Leah- we’ve seen them often at the Santa Monica’s farmers market on Wednesday. And we’ve been fortunate to find them at Whole Foods and other local markets as well. Maybe they were just sold out when you were there. Try again! good luck!
Really lovely, beautiful. Congrats!
This is a perfect spring/summer recipe! These sound fantastic and your photos are gorgeous as usual!
Hi Todd and Diane: It must be rhubarb and strawberry week! I posted a recipe on strawberry rhubarb crisp over the weekend. It was delicious. These look wonderful and would be fun to bring to work for a Friday afternoon snack with friends. You always make everything look so pretty and tasty.
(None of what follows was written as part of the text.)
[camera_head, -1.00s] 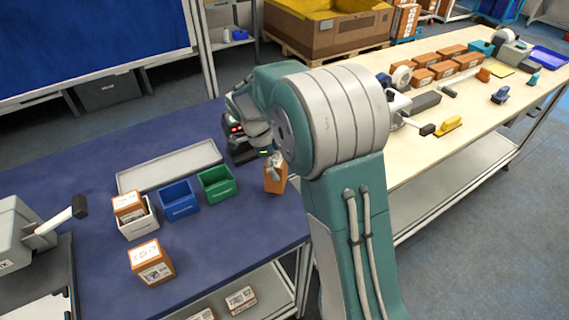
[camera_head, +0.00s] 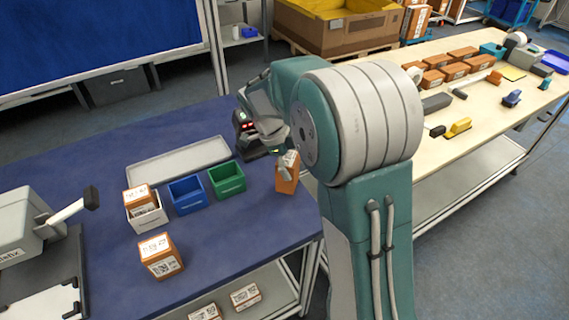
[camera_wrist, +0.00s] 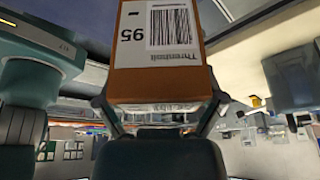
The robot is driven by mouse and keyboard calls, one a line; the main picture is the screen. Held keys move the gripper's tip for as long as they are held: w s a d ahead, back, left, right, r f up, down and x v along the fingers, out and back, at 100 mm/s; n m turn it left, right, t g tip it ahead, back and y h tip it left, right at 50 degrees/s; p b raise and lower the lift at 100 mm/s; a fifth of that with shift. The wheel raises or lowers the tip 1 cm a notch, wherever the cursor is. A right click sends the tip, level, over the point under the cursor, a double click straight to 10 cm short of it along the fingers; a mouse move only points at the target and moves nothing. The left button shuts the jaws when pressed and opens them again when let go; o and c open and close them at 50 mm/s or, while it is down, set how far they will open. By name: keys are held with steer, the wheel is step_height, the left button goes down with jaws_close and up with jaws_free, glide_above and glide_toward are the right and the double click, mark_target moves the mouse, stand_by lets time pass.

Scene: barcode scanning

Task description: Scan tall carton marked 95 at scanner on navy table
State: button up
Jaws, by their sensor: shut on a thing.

I wish we could grow rhubarb here, but it gets too hot and humid.
This is just beautiful! I couldn’t resist the fresh local berries either – they’re just too good right now!
I was in Vegas over the weekend and had rhubarb for the first time (it really is hard to find in Orange County) when I had dinner at Bouchon. They made a salad with heart of palm, rhubarb and cipollini onions. I can’t wait to try and recreate it. I just have to go to Whole Foods to get the rhubarb.